However, the CIOC (Citizens Infrastructure Oversight Commission) was formed to oversee the bond funds that did not get voted and it actively worked to improve the roads with the funds available.
In July 2012 the first Road and Drainage Repairs Plan was produced. This envisioned four phases to address deferred maintenance of the roads and storm drains (the water pipes were dropped). The plan estimated the cost for roads at $39 million and storm drains at $13 million. The $52 million total was to be raised over ten years with a half cent sales tax and then two $20 million bonds, followed up with a continuation of the sales tax for long term road maintenance. The goal was to bring the roads up from their current condition (an average PCI of 48) up to a PCI of 70.

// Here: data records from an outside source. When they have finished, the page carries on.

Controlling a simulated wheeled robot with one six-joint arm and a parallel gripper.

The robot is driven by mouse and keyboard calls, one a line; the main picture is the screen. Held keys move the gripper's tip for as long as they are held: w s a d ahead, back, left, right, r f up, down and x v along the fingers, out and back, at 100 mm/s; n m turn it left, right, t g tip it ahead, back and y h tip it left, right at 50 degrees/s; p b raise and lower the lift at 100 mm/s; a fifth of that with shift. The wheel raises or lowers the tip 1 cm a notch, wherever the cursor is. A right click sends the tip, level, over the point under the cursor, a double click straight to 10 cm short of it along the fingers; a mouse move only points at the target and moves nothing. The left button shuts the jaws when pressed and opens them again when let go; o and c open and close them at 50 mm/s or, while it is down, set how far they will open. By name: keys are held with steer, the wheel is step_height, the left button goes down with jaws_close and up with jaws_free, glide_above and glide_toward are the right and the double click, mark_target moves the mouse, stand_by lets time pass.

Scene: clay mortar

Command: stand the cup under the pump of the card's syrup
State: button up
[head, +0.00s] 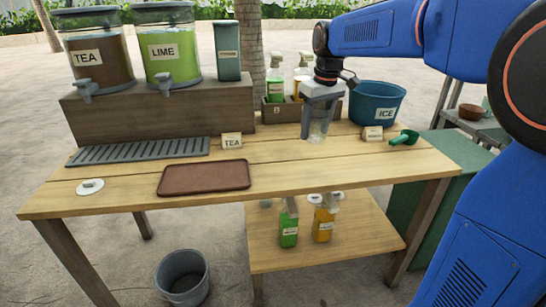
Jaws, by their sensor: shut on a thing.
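My gripper (319,112) is shut on a clear cup (318,132), upright at the right of the tabletop, in front of a wooden rack (284,113). I cannot tell whether the cup touches the table. Two pump bottles stand in the rack: a green syrup bottle (275,86) at left and an orange syrup bottle (298,82), partly hidden by my gripper. The rack's right part is hidden behind my gripper. A small card (372,133) stands right of the cup, its print too small to read. Another card (232,140) reads TEA.
A blue ICE bucket (378,103) and green scoop (404,138) are at right. Tea (98,55) and lime (165,48) dispensers stand on a wooden riser at left. A brown tray (204,178) lies in front. Spare green (288,229) and orange (323,224) bottles stand on the lower shelf.

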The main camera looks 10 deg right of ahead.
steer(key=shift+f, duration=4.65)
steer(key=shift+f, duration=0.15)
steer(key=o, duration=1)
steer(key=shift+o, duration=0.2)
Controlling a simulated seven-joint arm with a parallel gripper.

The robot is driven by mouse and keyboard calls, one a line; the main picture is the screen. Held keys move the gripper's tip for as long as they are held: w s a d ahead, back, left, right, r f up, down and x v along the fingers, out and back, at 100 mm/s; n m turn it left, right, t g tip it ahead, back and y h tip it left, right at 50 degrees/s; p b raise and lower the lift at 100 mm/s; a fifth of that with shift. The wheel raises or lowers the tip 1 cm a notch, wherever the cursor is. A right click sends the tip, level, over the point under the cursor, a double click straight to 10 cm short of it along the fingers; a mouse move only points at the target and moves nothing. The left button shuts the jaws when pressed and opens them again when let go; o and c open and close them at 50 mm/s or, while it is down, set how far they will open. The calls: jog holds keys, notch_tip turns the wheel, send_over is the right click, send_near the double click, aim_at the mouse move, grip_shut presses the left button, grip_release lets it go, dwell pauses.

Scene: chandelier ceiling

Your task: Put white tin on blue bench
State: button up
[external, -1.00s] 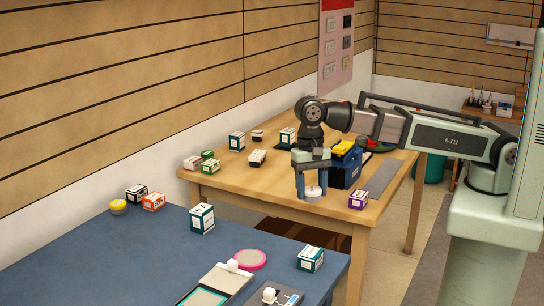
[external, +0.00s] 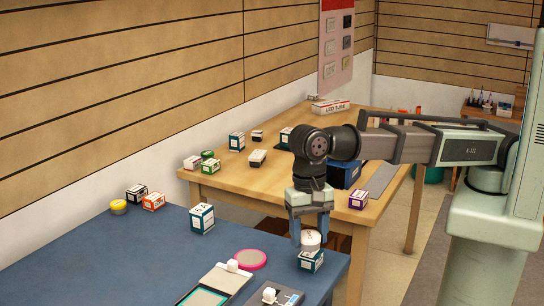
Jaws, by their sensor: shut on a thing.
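The white tin (external: 311,242) is between the fingers of my gripper (external: 310,236), which is shut on it. The tin shows over the right end of the blue bench (external: 140,260), directly above a teal-and-white box (external: 311,261) in the picture. I cannot tell whether the tin is touching that box or held clear of it. The fingers point down, and part of the tin is hidden by them.
Boxes stand on the blue bench, including a taller teal-and-white one (external: 202,218). The wooden table (external: 225,183) behind holds more boxes. The bench's middle left is clear.

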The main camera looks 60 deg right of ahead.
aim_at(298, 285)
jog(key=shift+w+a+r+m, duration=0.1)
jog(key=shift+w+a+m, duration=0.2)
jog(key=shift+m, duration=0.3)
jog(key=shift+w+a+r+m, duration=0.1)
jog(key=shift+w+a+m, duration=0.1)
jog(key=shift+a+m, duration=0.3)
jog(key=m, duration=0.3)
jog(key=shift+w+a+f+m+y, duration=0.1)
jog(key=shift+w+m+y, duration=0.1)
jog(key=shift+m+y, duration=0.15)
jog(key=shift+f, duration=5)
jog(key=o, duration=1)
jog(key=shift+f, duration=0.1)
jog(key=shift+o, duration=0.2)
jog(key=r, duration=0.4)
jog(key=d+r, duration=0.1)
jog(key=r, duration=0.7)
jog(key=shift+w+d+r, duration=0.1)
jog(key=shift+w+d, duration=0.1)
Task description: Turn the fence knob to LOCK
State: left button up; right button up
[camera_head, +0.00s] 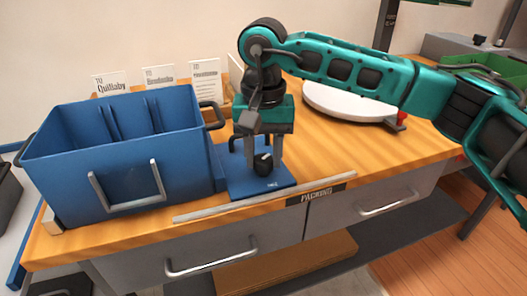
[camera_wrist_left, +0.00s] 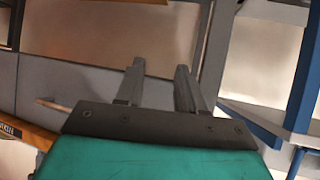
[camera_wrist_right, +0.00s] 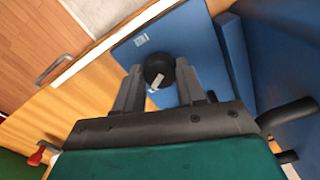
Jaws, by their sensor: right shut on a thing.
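The fence knob (camera_head: 263,164) is a small round black knob standing on a blue plate (camera_head: 245,186) at the table's front. My right gripper (camera_head: 264,160) comes down from above with one finger on each side of the knob, shut on it. In the right wrist view the knob (camera_wrist_right: 159,70) sits between the fingertips and has a white mark on its top, toward the gripper side. The LOCK lettering cannot be read; a small white label (camera_wrist_right: 141,41) lies on the plate. My left gripper (camera_wrist_left: 158,75) shows only in its own wrist view, empty, its fingers apart.
A large blue bin (camera_head: 120,150) with grey handles stands left of the plate. A metal strip (camera_head: 225,207) and a PACKING label (camera_head: 318,194) run along the table's front edge. A white round disc (camera_head: 345,103) lies behind, and name cards (camera_head: 112,84) stand at the back.

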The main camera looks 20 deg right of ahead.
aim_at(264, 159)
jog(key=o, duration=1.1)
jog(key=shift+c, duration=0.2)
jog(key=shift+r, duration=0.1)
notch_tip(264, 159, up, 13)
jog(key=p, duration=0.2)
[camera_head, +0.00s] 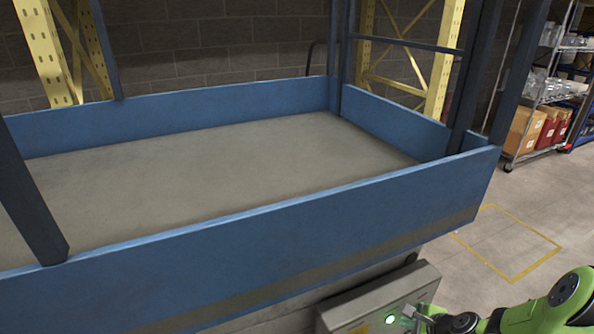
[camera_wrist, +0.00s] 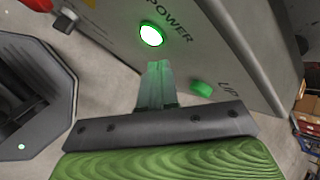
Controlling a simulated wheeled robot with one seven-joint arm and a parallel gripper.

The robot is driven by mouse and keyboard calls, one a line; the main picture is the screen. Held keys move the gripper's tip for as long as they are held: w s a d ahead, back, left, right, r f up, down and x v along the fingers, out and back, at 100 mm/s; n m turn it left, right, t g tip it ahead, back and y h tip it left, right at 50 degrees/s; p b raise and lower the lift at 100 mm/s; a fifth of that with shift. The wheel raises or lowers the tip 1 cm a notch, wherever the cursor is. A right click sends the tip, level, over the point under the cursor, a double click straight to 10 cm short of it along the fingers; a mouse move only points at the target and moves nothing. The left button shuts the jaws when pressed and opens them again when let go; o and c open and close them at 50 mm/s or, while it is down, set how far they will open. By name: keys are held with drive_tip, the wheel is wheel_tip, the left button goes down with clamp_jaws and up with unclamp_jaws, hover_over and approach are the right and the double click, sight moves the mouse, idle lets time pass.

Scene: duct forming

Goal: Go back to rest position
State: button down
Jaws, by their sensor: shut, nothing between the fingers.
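My gripper (camera_head: 410,312) is at the lower right of the head view, close in front of a grey control box (camera_head: 350,310). In the wrist view its fingers (camera_wrist: 158,68) are together with nothing between them. They point at the box face, just below a lit green button (camera_wrist: 150,35) marked POWER. A second green button (camera_wrist: 201,88), near the word UP, is to the right of the fingers. I cannot tell whether the fingertips touch the box. The lit button also shows in the head view (camera_head: 390,319).
A large lift platform with blue side walls (camera_head: 300,238) and an empty grey floor (camera_head: 230,165) stands above the box. Dark posts (camera_head: 28,205) rise from it. Shelves with cardboard boxes (camera_head: 527,130) are at the far right. The floor inside the yellow outline (camera_head: 505,245) is clear.

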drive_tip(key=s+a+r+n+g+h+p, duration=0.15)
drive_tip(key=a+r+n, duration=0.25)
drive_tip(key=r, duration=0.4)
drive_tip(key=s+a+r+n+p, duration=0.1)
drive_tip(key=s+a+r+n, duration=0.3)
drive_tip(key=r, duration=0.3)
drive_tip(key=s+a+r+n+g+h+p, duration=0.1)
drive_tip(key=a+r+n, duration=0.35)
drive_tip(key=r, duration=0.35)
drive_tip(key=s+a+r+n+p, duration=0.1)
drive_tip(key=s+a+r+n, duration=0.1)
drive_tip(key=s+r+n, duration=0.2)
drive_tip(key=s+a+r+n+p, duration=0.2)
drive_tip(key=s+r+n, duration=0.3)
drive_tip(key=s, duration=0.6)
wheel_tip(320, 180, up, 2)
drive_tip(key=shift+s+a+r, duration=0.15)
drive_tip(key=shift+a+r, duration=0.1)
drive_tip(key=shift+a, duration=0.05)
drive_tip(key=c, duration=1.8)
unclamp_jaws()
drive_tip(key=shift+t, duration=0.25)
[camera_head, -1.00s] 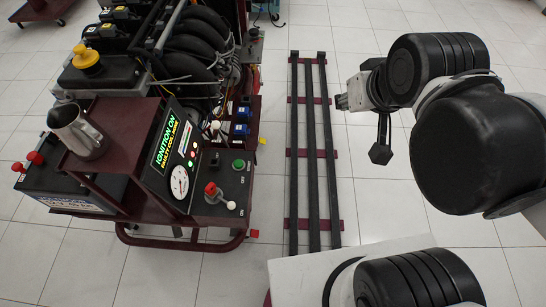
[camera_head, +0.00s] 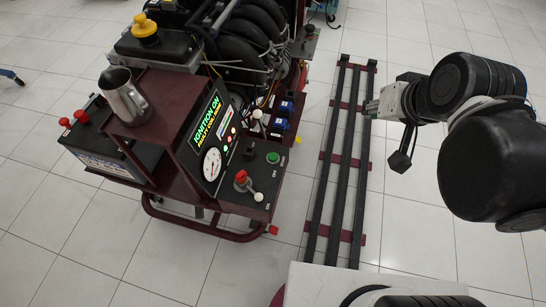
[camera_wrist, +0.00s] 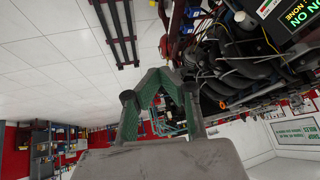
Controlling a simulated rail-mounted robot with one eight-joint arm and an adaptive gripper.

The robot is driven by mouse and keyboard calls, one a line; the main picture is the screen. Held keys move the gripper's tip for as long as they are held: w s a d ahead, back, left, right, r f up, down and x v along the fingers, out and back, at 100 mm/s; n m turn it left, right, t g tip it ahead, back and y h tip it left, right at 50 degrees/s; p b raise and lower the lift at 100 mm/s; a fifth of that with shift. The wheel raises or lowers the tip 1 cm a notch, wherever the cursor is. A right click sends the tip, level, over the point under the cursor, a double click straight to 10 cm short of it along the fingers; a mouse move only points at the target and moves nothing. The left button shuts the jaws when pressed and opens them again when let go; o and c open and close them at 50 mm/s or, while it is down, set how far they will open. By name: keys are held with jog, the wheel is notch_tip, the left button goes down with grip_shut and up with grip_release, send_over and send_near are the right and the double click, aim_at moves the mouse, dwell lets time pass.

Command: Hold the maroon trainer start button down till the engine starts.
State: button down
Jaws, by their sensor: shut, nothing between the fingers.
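The maroon trainer (camera_head: 171,96) stands left of centre in the head view, with its engine on top. Its black control panel carries a green button (camera_head: 273,158), a red-topped switch (camera_head: 241,177) and a small white-knobbed lever (camera_head: 258,196). The lit screen (camera_head: 210,122) reads "IGNITION ON" above a smaller line. My gripper (camera_head: 371,108) is in the air to the right of the panel, well apart from the green button. In the wrist view, its green-padded fingers (camera_wrist: 160,76) are shut together and empty. The wrist view shows the engine at right, but not the green button.
A metal jug (camera_head: 124,97) stands on the trainer's shelf, beside a battery (camera_head: 112,146) with red terminals. A white round gauge (camera_head: 212,164) sits below the screen. Dark floor rails (camera_head: 340,170) run between trainer and arm.

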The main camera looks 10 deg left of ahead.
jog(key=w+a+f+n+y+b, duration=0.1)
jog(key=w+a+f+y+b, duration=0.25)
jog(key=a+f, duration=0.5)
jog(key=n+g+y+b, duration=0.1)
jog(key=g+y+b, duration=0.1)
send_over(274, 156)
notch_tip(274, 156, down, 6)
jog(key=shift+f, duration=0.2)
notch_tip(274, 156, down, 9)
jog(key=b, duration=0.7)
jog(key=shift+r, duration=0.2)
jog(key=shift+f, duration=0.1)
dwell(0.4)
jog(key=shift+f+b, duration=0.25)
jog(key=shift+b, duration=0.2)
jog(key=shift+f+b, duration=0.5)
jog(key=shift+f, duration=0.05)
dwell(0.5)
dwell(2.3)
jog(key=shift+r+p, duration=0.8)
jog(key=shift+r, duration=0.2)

There were three problems with “the plan”. (1) The $39 million road cost was based on a five-year construction schedule. The “Plan” was for ten years. (2) The 66 miles of Residential streets, the focus of the plan, were in such bad shape (an average PCI of 39 with half of them having a PCI below 25), that the only way to repair them would be to completely rebuild them. In doing so, their PCI would be increased to 100, which is great. However, after half of them, about 30 miles, were rebuilt, this would raise the average PCI to 70 and that would be “job complete”. But half of the residential streets would still be in terrible condition. This was pointed out to the Council, but it was ignored. (3) No real survey or cost estimate of the storm drains was made. The $13 million estimate came from the old Infrastructure Committee report. But the residents were desperate, so they passed a half cent sales tax which generated about $1 million a year, enough to rebuild one mile of residential street.
Two years later, in April 2014, the second version of the Road and Drainage Repairs Plan was presented. This corrected the “lowball” estimate for road repair and increased the $39 million to $52 million. The “goal” was still an (unrealistic) average PCI of 70 (which would leave half of the residential streets untouched). But the “fantasy” of bringing every road up to a reasonable condition persisted with the plan stating: “it is anticipated that all publicly owned roads should be in ‘good’ to ‘excellent’ condition (PCI of 50 or greater).” Pictures of streets with varying levels of PCI were included. One showing a very nice street with a PCI of 47 was an example of how a 50 PCI for lightly used residential streets was just fine. There was still no definitive storm drain plan, so the “placeholder” was $14 million. Total cost $66 million.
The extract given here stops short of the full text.